Com efeito, a positivação do Princípio da Boa Administração permite que seja

realizado não somente um controlo de legalidade dos atos administrativos mas também um

controlo principiológico da atividade administrativa. Em decorrência disso, rompe-se o

preceito inicialmente formulado na doutrina e na jurisprudência de que as escolhas

administrativas não passam pelo crivo jurisdicional, ante a ampliação da possibilidade de

análise não só dos aspetos vinculados do ato como também dos seus aspetos não-vinculados.

Disto se infere que a violação da lei por desrespeito ao Princípio da Boa

Administração, princípio esse que limita e condiciona a discricionariedade administrativa,

autoriza, ao nosso ver, o controlo jurisdicional do mérito.

O propósito deste controlo não é a substituição do juízo valorativo da Administração

pelo do magistrado, o que é vedado, nem a diminuição do âmbito legítimo da

discricionariedade administrativa, mas sim a averiguação da ocorrência de excesso de

discricionariedade ou de ausência do exercício das competências discricionárias que eram

devidas e foram omissas por parte do agente público causando prejuízo aos administrados.

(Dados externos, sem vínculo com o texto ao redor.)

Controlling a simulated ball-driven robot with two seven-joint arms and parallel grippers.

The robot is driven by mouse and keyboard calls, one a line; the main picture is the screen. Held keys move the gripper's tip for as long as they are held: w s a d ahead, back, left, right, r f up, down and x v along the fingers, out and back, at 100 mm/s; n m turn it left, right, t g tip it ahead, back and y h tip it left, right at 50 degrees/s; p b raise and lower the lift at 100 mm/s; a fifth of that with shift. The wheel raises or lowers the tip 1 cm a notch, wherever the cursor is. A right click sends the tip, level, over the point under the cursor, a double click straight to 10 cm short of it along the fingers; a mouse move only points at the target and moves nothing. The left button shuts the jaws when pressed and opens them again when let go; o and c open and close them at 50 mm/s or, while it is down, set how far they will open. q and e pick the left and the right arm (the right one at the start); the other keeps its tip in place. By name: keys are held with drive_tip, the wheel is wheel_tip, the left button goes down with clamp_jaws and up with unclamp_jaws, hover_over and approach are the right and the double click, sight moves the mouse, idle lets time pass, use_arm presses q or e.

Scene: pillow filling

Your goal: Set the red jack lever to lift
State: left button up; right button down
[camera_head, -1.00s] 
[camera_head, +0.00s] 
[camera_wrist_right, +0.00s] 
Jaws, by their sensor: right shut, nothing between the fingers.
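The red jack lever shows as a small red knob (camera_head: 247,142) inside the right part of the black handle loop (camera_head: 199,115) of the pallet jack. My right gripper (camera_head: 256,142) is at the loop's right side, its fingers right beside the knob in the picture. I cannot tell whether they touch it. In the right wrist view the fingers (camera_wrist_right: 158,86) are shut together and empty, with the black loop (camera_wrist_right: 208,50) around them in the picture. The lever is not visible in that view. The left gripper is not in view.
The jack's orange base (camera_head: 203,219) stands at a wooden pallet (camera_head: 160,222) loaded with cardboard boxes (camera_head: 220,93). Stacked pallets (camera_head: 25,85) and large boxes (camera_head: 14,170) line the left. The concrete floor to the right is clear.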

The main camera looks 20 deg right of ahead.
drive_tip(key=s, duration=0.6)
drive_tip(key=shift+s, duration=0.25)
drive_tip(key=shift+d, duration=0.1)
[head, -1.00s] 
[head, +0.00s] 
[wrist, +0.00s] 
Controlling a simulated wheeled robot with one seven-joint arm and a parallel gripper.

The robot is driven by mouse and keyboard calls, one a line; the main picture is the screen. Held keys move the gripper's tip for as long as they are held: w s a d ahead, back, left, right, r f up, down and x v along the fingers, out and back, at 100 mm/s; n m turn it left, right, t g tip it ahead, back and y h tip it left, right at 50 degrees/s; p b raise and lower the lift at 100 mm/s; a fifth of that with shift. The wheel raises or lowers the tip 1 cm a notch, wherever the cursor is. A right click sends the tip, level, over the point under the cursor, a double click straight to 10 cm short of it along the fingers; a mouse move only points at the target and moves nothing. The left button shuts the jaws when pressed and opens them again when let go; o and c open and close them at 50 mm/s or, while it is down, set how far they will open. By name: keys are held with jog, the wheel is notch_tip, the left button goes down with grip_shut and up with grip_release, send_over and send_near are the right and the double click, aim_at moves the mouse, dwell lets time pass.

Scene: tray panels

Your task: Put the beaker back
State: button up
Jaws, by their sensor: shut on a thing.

Para tanto, o exame jurisdicional acerca do bom uso da discricionariedade

administrativa dar-se-á através da verificação conjunta entre a legitimidade das ações

administrativas e os limites legitimamente impostos pelo Princípio da Boa Administração. O

magistrado, nessas situações, irá cotejar o resultado do ato administrativo, diante do caso

apresentado, com o disciplinado pelo ordenamento jurídico, a fim de perceber se o agente

público, ao realizar a escolha discricionária, empregou esforços suficientes para o fiel

cumprimento da finalidade legal e efetivação do interesse público, com vistas à segurança

jurídica dos administrados e à consecução do direito fundamental a uma boa administração

pública. Ou seja, deverá verificar se a escolha administrativa, aparentemente válida, não se

mostra violadora do Princípio da Boa Administração, uma vez que a liberdade é conferida

somente para que o agente público desempenhe de maneira exemplar suas atribuições. Nunca

para o excesso ou para a omissão110.

A liberdade da Administração Pública existe para que ela seja mais eficiente no

cumprimento do dever de boa administração, o qual impõe a rejeição de toda e qualquer

atuação arbitrária, que descumpra o propósito público ou que ofenda os direitos fundamentais

110 Cfr. JUAREZ FREITAS, Discricionariedade Administrativa e o Direito Fundamental à Boa Administração Pública, 2ª ed., São Paulo: Malheiros, 2009, p. 43.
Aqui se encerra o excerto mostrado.